Salome kuszona bananem
"Salome" w reż. Martina Otavy w warszawskiej Operze Narodowej. Recenzuje Wprost.
"Księżniczka Salome na dworze ojczyma Heroda usłyszała głos uwięzionego Jana Chrzciciela. Gdy go zobaczyła, zapragnęła go pocałować. Ale prorok przeklął ją i wrócił do lochu. Herod, pożądający Salome, chciał, by dla niego zatańczyła. Ta w rewanżu poprosiła o głowę Jana. Herod, ulegając namowom, kazał zabić proroka i przynieść jego głowę. Salome wpiła się w usta martwego proroka. W końcu Herod rozkazał zabić Salome.
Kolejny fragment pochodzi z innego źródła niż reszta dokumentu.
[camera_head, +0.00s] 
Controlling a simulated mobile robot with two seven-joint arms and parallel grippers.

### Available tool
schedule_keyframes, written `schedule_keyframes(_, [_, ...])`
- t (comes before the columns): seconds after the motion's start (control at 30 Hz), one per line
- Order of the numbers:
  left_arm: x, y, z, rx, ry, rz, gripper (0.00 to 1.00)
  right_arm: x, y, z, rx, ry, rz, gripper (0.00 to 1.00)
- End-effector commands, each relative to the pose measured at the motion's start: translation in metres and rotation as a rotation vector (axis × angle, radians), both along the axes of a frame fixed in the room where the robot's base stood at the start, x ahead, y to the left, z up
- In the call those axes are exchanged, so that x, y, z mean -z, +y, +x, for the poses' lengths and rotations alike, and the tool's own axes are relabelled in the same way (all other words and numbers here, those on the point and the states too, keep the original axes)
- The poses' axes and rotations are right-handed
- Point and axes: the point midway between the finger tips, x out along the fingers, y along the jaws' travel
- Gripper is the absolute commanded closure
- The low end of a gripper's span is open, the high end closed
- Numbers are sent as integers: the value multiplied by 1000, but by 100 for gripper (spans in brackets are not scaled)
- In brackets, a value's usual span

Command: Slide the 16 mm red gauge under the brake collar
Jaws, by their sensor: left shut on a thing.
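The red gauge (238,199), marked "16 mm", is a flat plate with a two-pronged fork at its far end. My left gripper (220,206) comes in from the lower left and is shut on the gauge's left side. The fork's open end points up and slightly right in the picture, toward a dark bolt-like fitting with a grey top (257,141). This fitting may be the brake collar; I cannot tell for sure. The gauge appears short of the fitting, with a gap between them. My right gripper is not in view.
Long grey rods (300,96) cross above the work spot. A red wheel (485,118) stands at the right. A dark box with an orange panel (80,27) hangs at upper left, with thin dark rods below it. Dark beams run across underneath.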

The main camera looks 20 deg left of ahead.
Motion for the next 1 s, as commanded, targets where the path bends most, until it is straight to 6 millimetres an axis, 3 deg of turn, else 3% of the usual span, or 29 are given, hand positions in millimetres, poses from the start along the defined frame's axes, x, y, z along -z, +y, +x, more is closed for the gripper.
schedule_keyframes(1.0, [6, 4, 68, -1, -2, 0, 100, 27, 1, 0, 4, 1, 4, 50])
Dramat muzyczny oparty na tragedii Oscara Wilde'a przygotował dla Opery Narodowej Martin Otava, główny reżyser Praskiej Opery Narodowej. Podtrzymał on w swej inscenizacji renomę tego liczącego wiek dzieła - jednej z najbardziej perwersyjnych oper. Wyuzdane jedzenie banana i zrzucenie stanika w kulminacyjnym tańcu to tylko współczesne akcesoria odwiecznego dramatu".
Na zdjęciu scena ze spektaklu.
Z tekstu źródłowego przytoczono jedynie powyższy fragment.